Saturday, September 08, 2018 6:47:05 PM

Post# of 734772
The WMILT uses Liquidation Basis of Accounting (LBA). This means that only when the liquidation of an asset is imminent will the value be accounted for. If there are SH assets owned by the former WMI estate that have not yet been accessed by the LT, those assets cannot be liquidated and reported until those assets are in the LT's possession. I believe the bankruptcy "temporarily" removed those assets from the Debtor's estate but they will be restored once the bankruptcy is closed. The article below basically explains how LBA works.





Liquidation basis accounting is concerned with preparing the financial statements of a business in a different way if its liquidation is considered to be imminent. Imminent refers to one of the following two conditions:

-Liquidation plan. A plan for liquidation has been approved, and is likely to be achieved....ie the WMILT

-Forced liquidation. A third party is forcing the business into liquidation, and is likely to achieve this goal.


The accounting under the liquidation basis of accounting differs in several respects from normal accrual basis accounting. The key differences are:

-Recognize any assets that had not previously been recognized, but which you expect to either sell in liquidation or use to pay off liabilities.
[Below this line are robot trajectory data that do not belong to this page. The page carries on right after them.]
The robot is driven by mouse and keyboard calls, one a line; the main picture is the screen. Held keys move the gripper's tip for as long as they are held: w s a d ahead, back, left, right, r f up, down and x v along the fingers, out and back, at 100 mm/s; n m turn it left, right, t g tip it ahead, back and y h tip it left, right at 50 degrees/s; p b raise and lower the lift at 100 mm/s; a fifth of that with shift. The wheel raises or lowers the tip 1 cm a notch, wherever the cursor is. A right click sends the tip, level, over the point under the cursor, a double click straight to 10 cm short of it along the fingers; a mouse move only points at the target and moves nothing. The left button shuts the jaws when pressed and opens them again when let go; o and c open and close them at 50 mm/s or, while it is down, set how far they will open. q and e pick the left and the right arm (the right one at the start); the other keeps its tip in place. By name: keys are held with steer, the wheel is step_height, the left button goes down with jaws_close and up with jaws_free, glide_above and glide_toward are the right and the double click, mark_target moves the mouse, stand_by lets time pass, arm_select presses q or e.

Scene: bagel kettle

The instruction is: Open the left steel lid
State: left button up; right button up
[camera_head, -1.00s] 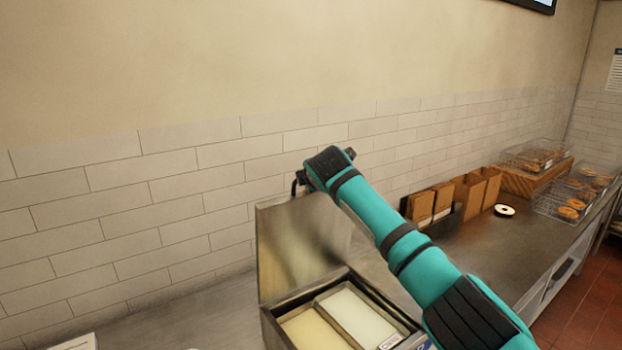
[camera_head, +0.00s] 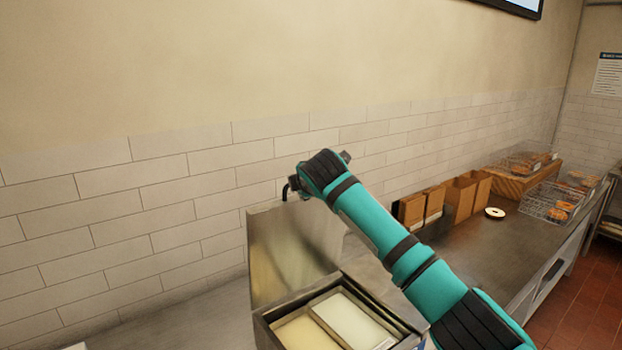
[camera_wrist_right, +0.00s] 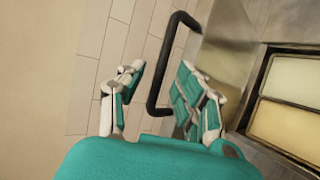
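The steel lid (camera_head: 290,242) stands raised, about upright, at the back of a steel container (camera_head: 262,325). Two pale-filled compartments show inside it. The lid's black bar handle (camera_head: 285,192) is at its top edge; it also shows in the right wrist view (camera_wrist_right: 157,75). My right arm reaches in from the right, its wrist above the lid. My right gripper (camera_wrist_right: 162,85) is open, its fingers apart on either side of the handle without visibly clamping it. The lid's steel face also shows in the right wrist view (camera_wrist_right: 232,45). My left gripper is out of view.
The tiled wall (camera_head: 90,225) is close behind the lid. To the right on the steel counter (camera_head: 470,255) are brown boxes (camera_head: 460,198), a white ring-shaped item (camera_head: 495,213) and wire baskets (camera_head: 550,203) of bagels. The counter left of the container is mostly clear.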

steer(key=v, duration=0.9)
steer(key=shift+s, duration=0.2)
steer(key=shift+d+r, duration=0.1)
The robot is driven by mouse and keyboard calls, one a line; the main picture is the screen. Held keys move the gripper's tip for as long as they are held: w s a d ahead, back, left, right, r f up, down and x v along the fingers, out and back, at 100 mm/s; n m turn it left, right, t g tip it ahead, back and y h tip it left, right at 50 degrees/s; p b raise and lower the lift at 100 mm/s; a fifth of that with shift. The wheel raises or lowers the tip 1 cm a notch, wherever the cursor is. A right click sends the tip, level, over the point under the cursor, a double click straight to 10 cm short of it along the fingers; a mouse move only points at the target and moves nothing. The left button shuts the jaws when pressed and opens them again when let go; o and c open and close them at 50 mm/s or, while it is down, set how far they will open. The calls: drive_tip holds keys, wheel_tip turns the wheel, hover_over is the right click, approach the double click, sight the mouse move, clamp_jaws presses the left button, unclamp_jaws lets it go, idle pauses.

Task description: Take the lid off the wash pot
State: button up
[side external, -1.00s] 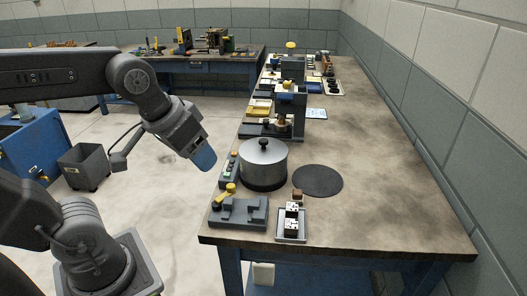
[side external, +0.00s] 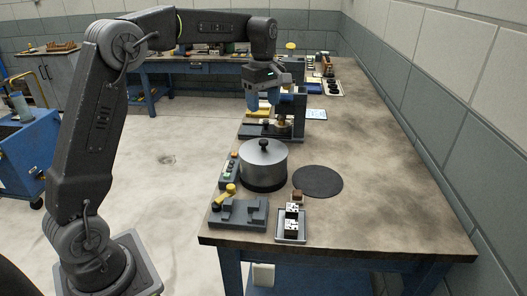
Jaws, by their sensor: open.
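The wash pot (side external: 264,174) is a grey metal cylinder standing on the bench near its left edge. Its lid (side external: 252,152) is on it, with a black knob (side external: 263,144) in the middle. Nothing shows between the fingers.
A round black mat (side external: 318,181) lies empty to the right of the pot. A grey fixture (side external: 238,212) and a small tray (side external: 291,236) with black-and-white blocks stand in front. A dark press-like device (side external: 291,117) stands behind the pot. The bench's right side is clear.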

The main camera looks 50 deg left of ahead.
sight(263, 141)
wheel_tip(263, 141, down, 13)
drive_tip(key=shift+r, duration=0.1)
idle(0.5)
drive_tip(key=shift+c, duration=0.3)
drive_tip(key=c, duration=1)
This means it is possible to recognize internally generated intangible assets – which would not normally be the case. The main point is to only recognize items if they are actually worth something in liquidation.

-It is allowable to recognize in aggregate those assets that had not been previously recognized, rather than individually.

-Accrue for the expected disposal costs of assets that will be liquidated.

-Accrue for those income and expense items that will be earned or incurred through the end of the expected liquidation period. An example of such an income item is the expected profits from orders that have not yet been fulfilled. An example of such an expense item is wage and salary costs expected to be incurred.